My main issue with Hill-Gibbins' throwing of everything but the kitchen sink at the stage is that even by the time the interval rolls round none of it's coalesced into a coherent theme. The background actors, referred to here as "dogs," are all leather-clad and wear animal-themed helmets for the entire duration1, which feels suitably mediaeval; but waiting until we're nearly 90 minutes in to acknowledge the outfits' hint of gimp and suggest a slightly S&M kinkiness to the deaths of Spencer (Nathaniel Martello-White) and Baldock (Ben Addis) makes it seem out of keeping with the rest of the production. (It does take a while for just how overt the king's sexuality is to be established as well, although at least this is for good reason: No modern audience will have doubts as to what's going on when the king showers his "best friend" with gifts and seems curiously uninterested in his attractive wife, but when we finally see a prolonged kiss between Edward and Gaveston on the latter's second return from exile, it feels like a deliberate act of defiance against the watching nobles.)
Where the creative approach to the text is most successful is in the characters though. The Heff, who's already played one deposed English king although not on such a high-profile stage, is a natural fit for Edward, something of the spoilt child to his tantrums and disinterest in anything other than his playmate. Gaveston is a tricky character, it's often hard to see why he has such a hold on the king, but Kyle Soller is an inspired choice, and not just because of the incredibly tight jeans which, from the third row of the stalls2, leave you feeling very familiar with parts of Soller's anatomy. You can't quite see his religion, but it's a fairly safe assumption that if he is religious, he's thankful in his prayers.
I may have got slightly sidetracked. In any case, Soller's tattooed, chavvy Gaveston certainly has a cocky charm that explains why the king might fall for him, and more importantly he's a particularly good match to Heffernan's take on Edward: He provides the distraction the king wants, both in a very childlike sense of play and in a decidedly more adult one (Gaveston first introduces Spencer to him pretty explicitly as a potential threesome partner.) Soller using his real accent makes a lot of sense as well - having an American be showered with the highest powers in the English court giving an extra slap in the face to the disgruntled barons. After Gaveston's sticky end, Hill-Gibbins re-employs Soller later to good effect for a cruelly ironic piece of doubling.
Vanessa Kirby's Queen Isabella is straight out of Made In Chelsea, and I did like the running joke that her son and heir to the throne is largely treated as being there to light her cigarettes and refill her wine glass. Although, and admittedly it's easier to take in as anti-naturalistic a production as this, I still don't like the theatrical cliché of a grown woman (Bettrys Jones) in school uniform being passed off as a young boy. Especially when Kirby picks her up and carries her on her hip, which just looks bizarre. As far as Kobna Holdbrook-Smith's Mortimer goes, he seems to be in the middle of a series of Edward's fears that come true: Although the king accuses his wife of being in love with Mortimer, to start with Isabella genuinely wants her disinterested husband back - it's only his repeated rejection that drives the queen into the charismatic rebel's arms. And, initially restrained in his actions, once put into battle against the king Mortimer becomes the power-hungry monster he was predicted to be.
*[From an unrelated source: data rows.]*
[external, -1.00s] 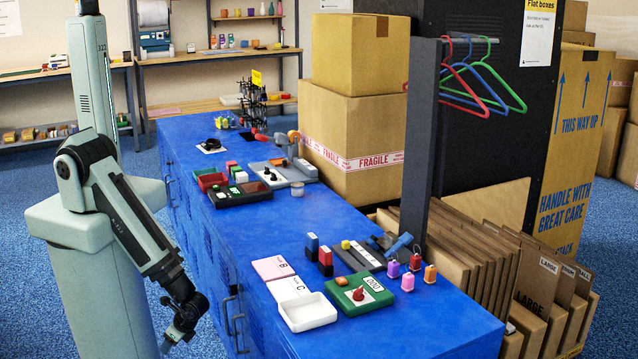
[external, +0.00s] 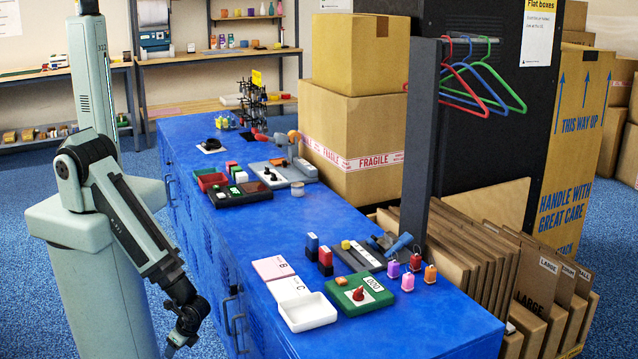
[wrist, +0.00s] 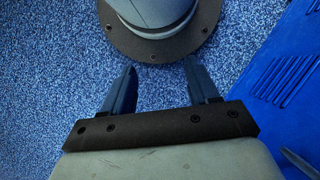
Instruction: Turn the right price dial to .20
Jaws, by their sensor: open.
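A green box (external: 341,302) with a red dial (external: 358,293) on a white plate and a small number display (external: 376,285) sits at the near end of the blue counter. The display's digits are too small to read surely. A dark dial (external: 270,175) shows on a unit farther back. I cannot tell which dial is the right price dial. My gripper (external: 172,347) hangs low at the left, off the counter's side and well away from both dials. In the wrist view my gripper (wrist: 161,82) is open and empty above the blue carpet.
A white tray (external: 306,322) stands left of the green box. Red and blue stampers (external: 325,262) and small coloured tags (external: 416,262) stand behind it. Cartons (external: 350,125), a dark post (external: 424,145) and hangers (external: 482,80) line the far side. The middle of the counter (external: 262,225) is clear.

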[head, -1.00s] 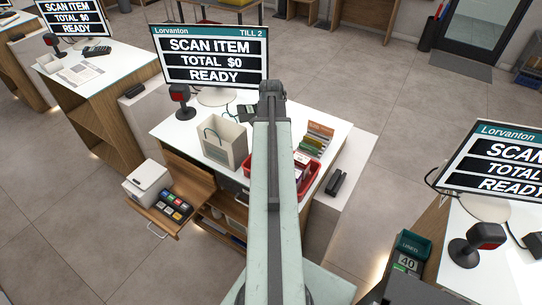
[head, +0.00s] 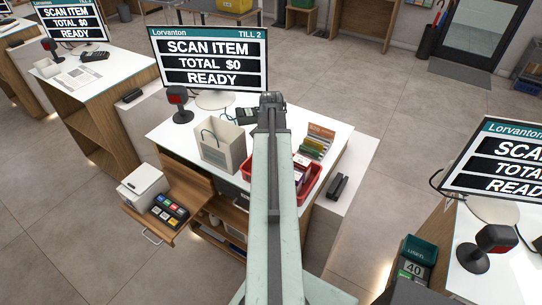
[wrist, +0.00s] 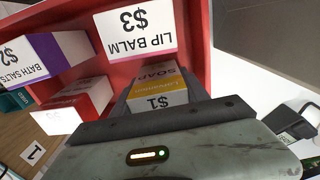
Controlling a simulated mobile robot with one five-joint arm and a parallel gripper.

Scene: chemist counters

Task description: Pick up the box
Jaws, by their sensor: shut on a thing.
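A small soap box (wrist: 158,98) with a yellow band and a $1 label sits between the dark jaws of my gripper (wrist: 158,84) in the wrist view. The jaws are shut on it. It is at the red basket (wrist: 196,42), close beside the white lip balm box (wrist: 137,30) marked $3. I cannot tell whether the soap box touches the basket floor. In the head view the red basket (head: 317,181) stands at the right of the Till 2 counter; my arm hides part of it and my gripper.
A bath salts box (wrist: 42,55) and a red-and-white box (wrist: 75,103) are also in the basket. A paper bag (head: 222,148) and a monitor (head: 209,59) stand left of my arm. A card rack (head: 318,140) is behind the basket. An open cash drawer (head: 165,215) sticks out at left.

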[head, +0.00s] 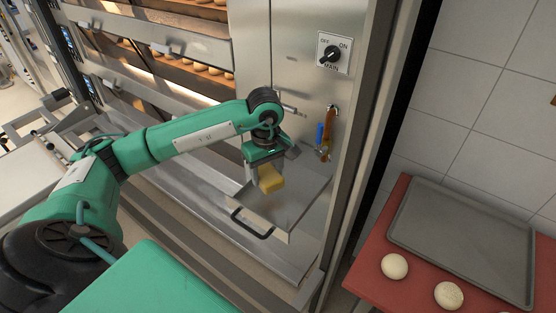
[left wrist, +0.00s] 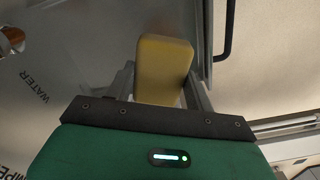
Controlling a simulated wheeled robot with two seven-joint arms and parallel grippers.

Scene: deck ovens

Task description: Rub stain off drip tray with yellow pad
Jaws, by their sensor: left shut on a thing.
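My left gripper (head: 267,168) is shut on the yellow pad (head: 270,180) and holds it over the drip tray (head: 302,208). The pad also shows in the left wrist view (left wrist: 162,68), between the two fingers. The drip tray is a shallow metal tray with a dark handle (head: 252,224) at its front, set at the lower part of the steel oven panel. I cannot tell whether the pad touches the tray. A faint brownish patch (head: 265,200) shows on the tray just below the pad; the pad and gripper may hide more of it. My right gripper is not in view.
A tap (head: 329,122) with a blue part hangs on the panel above the tray. A dark switch knob (head: 330,55) sits higher. Deck ovens with bread (head: 205,68) are at upper left. A red table (head: 375,255) at right holds a grey baking tray (head: 462,242) and dough balls (head: 395,266).

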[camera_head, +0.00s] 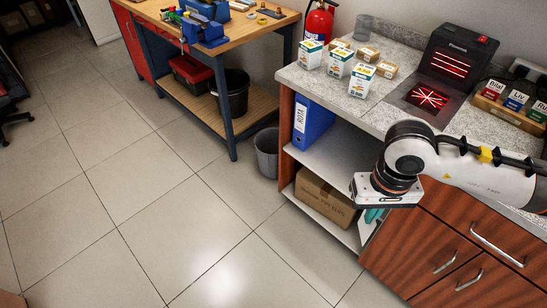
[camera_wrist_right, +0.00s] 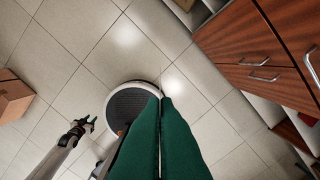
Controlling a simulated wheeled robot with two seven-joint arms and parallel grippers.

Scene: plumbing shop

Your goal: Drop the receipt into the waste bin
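A grey waste bin (camera_head: 266,152) stands upright on the floor between the workbench and the counter. I cannot make out a receipt in either view. My right gripper (camera_head: 373,214) hangs low in front of the counter's open shelves, to the right of the bin and apart from it. Its white body hides most of its fingers in the head view. In the right wrist view its two green fingers (camera_wrist_right: 163,100) lie together, with no object visible between them.
The counter (camera_head: 350,108) carries small boxes, a black scanner (camera_head: 458,62) with red lines, and a holder of labelled cards. Its shelves hold a blue binder (camera_head: 311,122) and a cardboard box (camera_head: 325,197). A black bucket (camera_head: 233,95) sits under the workbench.

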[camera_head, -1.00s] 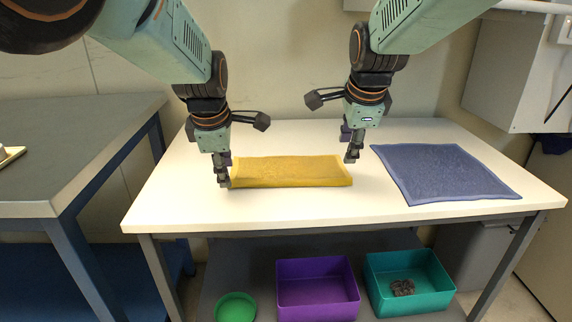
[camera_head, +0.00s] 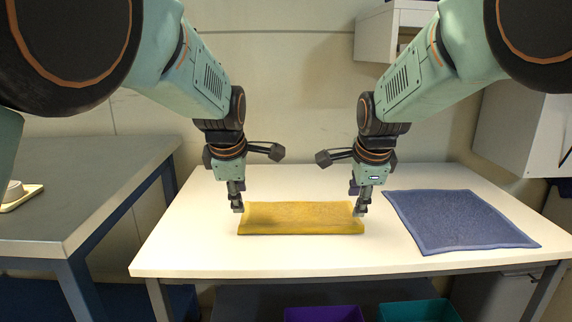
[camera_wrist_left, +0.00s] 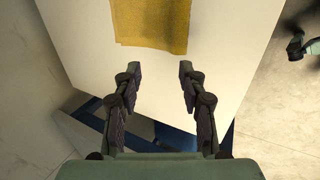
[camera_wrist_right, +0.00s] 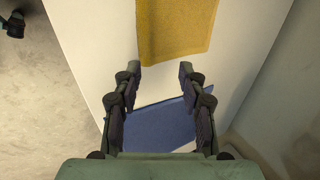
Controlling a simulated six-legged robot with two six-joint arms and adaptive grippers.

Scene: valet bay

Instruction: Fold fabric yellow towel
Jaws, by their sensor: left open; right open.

Elsewhere, Kirsty Bushell continues her recent trend of having male roles gender-swapped for her, making an impact as Kent, here the king's sister, buffeted by her conscience and changing circumstance to constantly reevaluate her loyalties. Matthew Pidgeon and Alex Beckett make for particularly vicious rebel lords (and later double as the last word in shifty guards.)
All things told, I found this a powerful and interesting production, whose performances were (as they should be) more important than the bells and whistles with which it was told. Not that taking the risk of those bells and whistles, which have clearly not been to everyone's taste, wasn't worth it. I just wish I could have found a more solid through-line in Hill-Gibbins' approach to the story. I find it fascinating how different interpretations of the play can show the barons' rebellion in different lights - their objection to the king's favourites can be seen as a straight-up homophobic reaction, or in different takes Edward can come off as much less of a victim, and the barons' response against a ruler leaving his kingdom in chaos to go off shagging a reasonable reaction whether his bit on the side was male or female. The scenes of Edward clubbing with his favourites suggest it's ultimately his hedonism in the face of a troubled kingdom that makes him enemies, but I wish this motivation hadn't seemed like a bit of an afterthought.
Phill's, somewhat generous I thought, justification for the discordant styles and themes of the first half was that it represented the chaos and confusion of a nation without a strong leader. Personally I thought it represented a director set loose for the first time with a big toybox - but one I'd definitely like to see him invited to play with again.
Edward II by Christopher Marlowe is booking in repertory until the 26th of October at the National Theatre's Olivier.
Running time: 2 hours 45 minutes including interval.
1a bit of a shame given that, when they finally took the helmets off for the curtain call, most of them turned out to be easy on the eyes. Jack Helsby, I'm looking at you. Of course, given the story they were telling, having more pretty boys around to distract the king probably wouldn't have been wise.
2another bonus of sitting close to the stage is getting to see the picture Gaveston gives Edward to keep around his neck. I strongly suspect it may have been one of Kyle Soller's first-ever professional headshots.